Super Quick Lunch: Indian Dal

Today was one of those days- school was delayed 2 hours due to snow that I certainly didn't expect! So after getting our son on the school bus I turn around to assess the damage from the massive toy bomb that went off in our living room. Oh good grief. Baby's a little fussy, big sister is finally over the tummy bug that went around and is about back to normal- hungry every 5 minutes. So after making the girls their early lunch, I whipped up one of my own!

Left over rice- maybe 1/2-1 cup
Left over veggies (I had peas) 1/2 cup or more
1 can Amy's Indian Dal: Golden Lentil Soup

Layer rice, 1/2 can soup, veggies. Warm in the microwave and lunch is served.

I was really surprised at how good this soup is. I'll probably have it again tomorrow!

Monday, March 5, 2012

My Favorite Asparagus

I have this pet peeve (I'm so very sorry to say) when people overcook their veg. Veggies are wonderful, alive, bright and vibrant sources of nutrition! Not meant to be reduced to some grey state of flavorless mush...

Anyhow. I have loved asparagus for as long as I can remember. It was always a treat- something we never grew ourselves.

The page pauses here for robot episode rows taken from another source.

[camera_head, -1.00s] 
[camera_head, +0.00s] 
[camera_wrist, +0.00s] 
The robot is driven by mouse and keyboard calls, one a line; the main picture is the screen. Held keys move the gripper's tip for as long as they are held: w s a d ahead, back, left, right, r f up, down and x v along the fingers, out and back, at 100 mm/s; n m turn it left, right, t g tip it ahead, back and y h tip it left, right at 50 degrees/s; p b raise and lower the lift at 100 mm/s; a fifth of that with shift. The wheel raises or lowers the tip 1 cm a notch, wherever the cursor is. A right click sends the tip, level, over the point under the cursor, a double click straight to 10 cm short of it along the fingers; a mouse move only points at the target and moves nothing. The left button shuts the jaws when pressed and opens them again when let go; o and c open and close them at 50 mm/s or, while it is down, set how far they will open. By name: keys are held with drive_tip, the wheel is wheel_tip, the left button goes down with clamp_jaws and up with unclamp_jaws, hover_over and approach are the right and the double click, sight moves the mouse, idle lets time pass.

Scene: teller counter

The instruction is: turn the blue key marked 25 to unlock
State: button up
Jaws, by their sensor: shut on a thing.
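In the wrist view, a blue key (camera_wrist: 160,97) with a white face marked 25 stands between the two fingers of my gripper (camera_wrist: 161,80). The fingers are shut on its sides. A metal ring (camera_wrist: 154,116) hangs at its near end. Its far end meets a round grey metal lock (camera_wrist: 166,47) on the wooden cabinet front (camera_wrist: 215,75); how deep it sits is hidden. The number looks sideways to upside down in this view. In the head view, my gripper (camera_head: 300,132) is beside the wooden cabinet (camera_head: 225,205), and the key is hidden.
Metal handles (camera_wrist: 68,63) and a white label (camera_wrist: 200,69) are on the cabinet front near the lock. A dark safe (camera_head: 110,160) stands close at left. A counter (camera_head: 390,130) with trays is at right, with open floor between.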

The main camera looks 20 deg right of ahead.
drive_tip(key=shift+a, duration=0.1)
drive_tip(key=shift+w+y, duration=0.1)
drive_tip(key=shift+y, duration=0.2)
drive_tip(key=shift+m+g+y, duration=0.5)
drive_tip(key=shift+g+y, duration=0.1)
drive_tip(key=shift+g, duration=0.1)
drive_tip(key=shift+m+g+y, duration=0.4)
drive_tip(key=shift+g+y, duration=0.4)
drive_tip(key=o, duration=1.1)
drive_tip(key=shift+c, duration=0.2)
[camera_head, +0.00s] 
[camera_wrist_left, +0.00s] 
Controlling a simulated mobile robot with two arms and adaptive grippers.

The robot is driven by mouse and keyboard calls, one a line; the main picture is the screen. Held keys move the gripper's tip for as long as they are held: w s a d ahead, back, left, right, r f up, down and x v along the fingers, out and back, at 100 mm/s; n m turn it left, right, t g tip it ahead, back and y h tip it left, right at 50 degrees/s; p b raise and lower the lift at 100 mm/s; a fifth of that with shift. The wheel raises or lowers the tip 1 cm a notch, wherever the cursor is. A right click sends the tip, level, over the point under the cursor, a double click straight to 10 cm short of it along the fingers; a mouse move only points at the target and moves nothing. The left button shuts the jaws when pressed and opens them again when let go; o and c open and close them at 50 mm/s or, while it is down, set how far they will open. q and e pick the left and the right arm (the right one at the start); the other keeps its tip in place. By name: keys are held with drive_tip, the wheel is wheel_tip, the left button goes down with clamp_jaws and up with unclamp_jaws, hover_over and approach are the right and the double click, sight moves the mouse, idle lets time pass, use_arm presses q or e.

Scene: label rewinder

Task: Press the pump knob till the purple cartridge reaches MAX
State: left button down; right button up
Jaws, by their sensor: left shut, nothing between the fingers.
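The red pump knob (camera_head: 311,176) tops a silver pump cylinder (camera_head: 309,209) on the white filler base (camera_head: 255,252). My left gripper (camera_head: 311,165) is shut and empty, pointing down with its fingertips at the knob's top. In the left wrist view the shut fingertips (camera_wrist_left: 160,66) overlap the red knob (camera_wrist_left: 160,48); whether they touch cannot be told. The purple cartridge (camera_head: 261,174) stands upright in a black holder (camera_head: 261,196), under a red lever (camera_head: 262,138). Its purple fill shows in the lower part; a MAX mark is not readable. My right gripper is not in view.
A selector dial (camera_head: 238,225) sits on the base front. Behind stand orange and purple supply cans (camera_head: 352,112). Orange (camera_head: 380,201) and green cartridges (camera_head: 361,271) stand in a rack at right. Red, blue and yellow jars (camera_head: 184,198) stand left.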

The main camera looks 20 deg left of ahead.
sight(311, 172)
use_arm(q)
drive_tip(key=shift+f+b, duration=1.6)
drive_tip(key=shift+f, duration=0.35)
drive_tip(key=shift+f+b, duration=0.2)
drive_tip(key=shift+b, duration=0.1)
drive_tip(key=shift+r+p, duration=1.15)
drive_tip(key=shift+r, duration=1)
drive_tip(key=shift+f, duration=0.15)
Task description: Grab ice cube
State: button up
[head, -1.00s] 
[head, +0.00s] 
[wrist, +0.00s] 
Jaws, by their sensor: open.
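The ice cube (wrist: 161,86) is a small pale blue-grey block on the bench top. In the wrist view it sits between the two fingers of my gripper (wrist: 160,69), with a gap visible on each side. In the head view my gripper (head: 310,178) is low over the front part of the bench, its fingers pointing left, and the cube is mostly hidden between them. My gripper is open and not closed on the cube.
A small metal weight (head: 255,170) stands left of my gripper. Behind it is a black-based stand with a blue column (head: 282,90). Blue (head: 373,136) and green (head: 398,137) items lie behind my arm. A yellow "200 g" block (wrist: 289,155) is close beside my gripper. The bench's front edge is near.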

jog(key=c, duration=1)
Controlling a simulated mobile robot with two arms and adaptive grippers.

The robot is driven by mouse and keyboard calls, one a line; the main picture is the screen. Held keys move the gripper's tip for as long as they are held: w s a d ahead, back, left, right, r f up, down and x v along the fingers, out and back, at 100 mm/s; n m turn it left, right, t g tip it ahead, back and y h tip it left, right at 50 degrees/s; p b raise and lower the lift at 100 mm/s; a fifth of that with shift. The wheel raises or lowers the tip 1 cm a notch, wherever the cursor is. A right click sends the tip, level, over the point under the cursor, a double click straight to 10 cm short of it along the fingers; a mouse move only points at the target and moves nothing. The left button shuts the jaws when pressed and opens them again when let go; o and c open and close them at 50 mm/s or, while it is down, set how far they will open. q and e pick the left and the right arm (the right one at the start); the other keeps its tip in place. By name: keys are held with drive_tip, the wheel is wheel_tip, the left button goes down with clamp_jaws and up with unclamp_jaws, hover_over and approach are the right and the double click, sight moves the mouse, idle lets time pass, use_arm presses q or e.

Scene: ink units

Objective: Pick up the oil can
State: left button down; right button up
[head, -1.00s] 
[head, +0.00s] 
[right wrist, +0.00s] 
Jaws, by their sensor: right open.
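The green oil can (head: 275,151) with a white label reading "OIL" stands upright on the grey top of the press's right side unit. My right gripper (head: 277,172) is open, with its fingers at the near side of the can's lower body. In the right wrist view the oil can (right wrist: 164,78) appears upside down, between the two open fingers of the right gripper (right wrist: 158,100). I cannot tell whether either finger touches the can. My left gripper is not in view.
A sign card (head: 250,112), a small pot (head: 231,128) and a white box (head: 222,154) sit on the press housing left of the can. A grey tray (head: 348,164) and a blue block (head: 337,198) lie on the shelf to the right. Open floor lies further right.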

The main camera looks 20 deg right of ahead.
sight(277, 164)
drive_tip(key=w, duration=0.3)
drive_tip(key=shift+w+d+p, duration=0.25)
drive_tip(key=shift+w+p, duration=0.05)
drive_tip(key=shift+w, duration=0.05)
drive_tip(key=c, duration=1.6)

I really don't remember how my mom prepared it, it may have been this very way:

1-2 bunches thin asparagus
Olive oil
Salt
Pepper

On a tin foil lined tray or cookie sheet, toss your rinsed and snapped asparagus (the veg will naturally 'snap' when bent at the cut stem. So rinse and then bend the stem towards the cut end and the harder woodier end will break off. Discard this and save the rest of the spear for ultimate nommage.) in the olive oil, salt, and pepper. Place your tray o' deliciousness in a 400 degree oven for 7-10 minutes depending on desired done ness.